**Data for this exercise**
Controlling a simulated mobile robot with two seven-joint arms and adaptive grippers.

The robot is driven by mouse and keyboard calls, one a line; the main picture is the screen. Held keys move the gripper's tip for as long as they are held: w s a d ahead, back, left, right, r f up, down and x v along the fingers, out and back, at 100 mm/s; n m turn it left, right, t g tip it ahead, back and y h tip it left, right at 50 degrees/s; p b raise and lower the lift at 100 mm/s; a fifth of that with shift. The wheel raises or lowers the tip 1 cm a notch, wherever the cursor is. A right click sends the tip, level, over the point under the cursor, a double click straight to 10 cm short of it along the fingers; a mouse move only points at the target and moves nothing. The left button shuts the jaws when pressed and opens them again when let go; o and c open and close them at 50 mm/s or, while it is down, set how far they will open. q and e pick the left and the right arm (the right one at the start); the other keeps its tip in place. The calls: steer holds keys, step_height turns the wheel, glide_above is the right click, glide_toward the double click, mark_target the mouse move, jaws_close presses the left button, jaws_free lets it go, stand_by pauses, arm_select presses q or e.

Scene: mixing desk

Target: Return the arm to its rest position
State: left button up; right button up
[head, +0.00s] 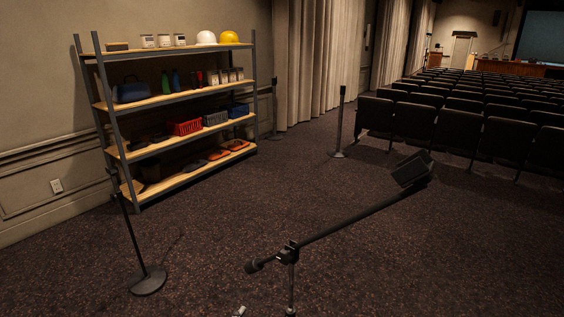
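Neither of my arms can be made out clearly in the head view, and no gripper fingers show. A small pale grey piece (240,311) pokes in at the bottom edge, left of centre. It is too small and cut off to tell what it is. I cannot see what either gripper holds.
A boom stand (340,225) slants across the floor close in front. A round-based stand (147,280) is at left; thinner stands (339,125) (275,110) stand farther back. A loaded shelf rack (190,142) lines the left wall. Seat rows (455,130) fill the right. Carpet between is clear.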

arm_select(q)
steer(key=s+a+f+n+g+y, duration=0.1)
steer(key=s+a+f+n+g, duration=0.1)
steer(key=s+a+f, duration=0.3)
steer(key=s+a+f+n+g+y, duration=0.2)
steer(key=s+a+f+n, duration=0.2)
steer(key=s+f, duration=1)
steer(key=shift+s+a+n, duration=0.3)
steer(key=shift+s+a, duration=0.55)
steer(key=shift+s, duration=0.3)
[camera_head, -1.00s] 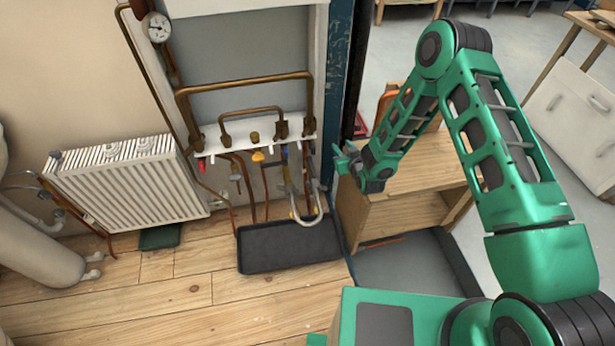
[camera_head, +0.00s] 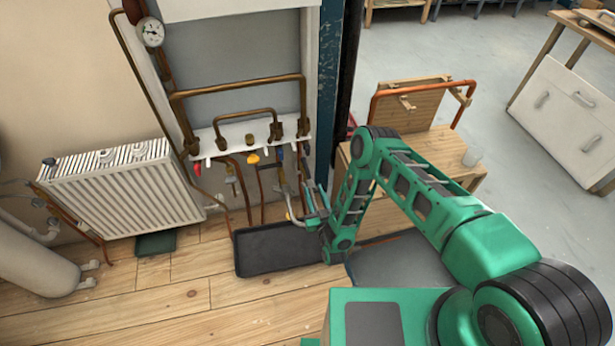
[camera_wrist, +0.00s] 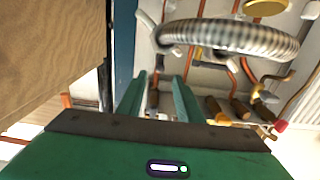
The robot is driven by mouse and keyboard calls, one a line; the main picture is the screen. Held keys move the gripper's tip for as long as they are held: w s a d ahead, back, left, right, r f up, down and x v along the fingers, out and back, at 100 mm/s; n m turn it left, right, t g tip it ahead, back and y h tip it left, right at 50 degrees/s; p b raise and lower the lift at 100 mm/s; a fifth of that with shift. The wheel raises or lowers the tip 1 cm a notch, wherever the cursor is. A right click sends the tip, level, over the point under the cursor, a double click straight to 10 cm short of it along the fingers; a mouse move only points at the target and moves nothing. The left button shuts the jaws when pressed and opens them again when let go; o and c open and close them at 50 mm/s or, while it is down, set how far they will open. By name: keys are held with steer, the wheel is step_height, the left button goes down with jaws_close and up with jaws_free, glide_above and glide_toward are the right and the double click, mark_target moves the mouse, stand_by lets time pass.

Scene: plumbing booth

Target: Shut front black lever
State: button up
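My gripper (camera_head: 316,208) is at the pipework under the white manifold board (camera_head: 245,134), near its right end. In the wrist view my gripper (camera_wrist: 160,92) shows two green fingers with a gap between them, open, and I see nothing held. A ribbed grey hose (camera_wrist: 228,37) arches across the view beyond the fingertips. Pipes and fittings show behind and between the fingers.
A black tray (camera_head: 277,248) lies on the wooden floor under the pipes. A white radiator (camera_head: 122,190) stands at left. A dark blue post (camera_head: 327,90) and a wooden bench (camera_head: 430,150) stand right of the pipes. A red-tipped handle (camera_wrist: 281,125) shows at wrist view right.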

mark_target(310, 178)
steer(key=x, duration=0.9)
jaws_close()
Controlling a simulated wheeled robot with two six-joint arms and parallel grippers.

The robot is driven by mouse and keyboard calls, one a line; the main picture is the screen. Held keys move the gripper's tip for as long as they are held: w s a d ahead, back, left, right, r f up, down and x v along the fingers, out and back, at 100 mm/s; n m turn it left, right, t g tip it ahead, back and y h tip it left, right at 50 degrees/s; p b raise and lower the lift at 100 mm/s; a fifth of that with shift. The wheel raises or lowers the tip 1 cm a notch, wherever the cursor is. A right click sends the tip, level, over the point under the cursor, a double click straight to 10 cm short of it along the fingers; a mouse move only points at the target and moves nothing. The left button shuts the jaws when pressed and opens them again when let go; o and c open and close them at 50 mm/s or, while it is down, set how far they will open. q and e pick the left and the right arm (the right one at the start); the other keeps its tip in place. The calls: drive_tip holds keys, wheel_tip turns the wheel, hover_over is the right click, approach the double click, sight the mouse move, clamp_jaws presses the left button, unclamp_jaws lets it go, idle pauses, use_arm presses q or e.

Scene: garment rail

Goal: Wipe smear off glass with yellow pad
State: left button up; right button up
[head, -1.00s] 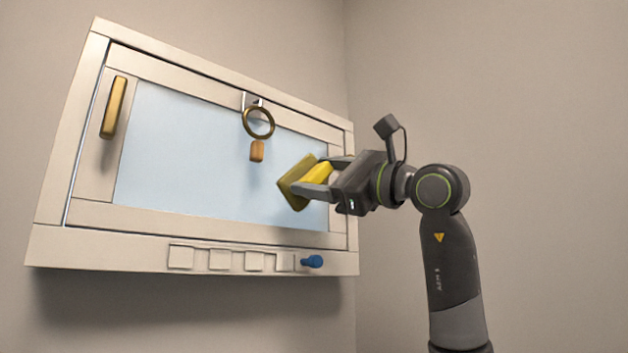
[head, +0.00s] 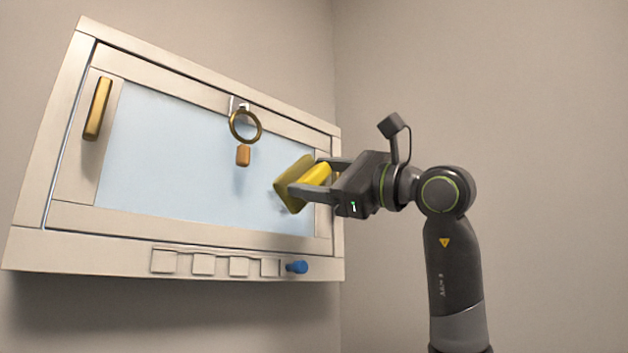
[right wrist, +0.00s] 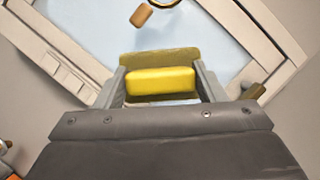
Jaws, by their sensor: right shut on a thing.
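The yellow pad (head: 315,174) has a bright yellow grip block and a darker olive wiping face. My right gripper (head: 309,179) is shut on its grip block, and it also shows in the right wrist view (right wrist: 160,82). The olive face is turned to the pale blue glass (head: 170,150), near its right end; I cannot tell whether it touches. A faint grey smear (head: 276,191) shows on the glass just left of the pad, partly hidden by it. My left gripper is in neither view.
A brass ring (head: 246,125) with an orange tag (head: 243,155) hangs before the glass, left of the pad. A brass handle (head: 98,108) is on the left of the door frame. A blue knob (head: 296,267) and pale square tiles (head: 204,264) line the lower ledge.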

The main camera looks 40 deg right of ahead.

**What needs to be done**
Tally the lines above containing "grippers". Answer with the count only.

**Solution for this task**
2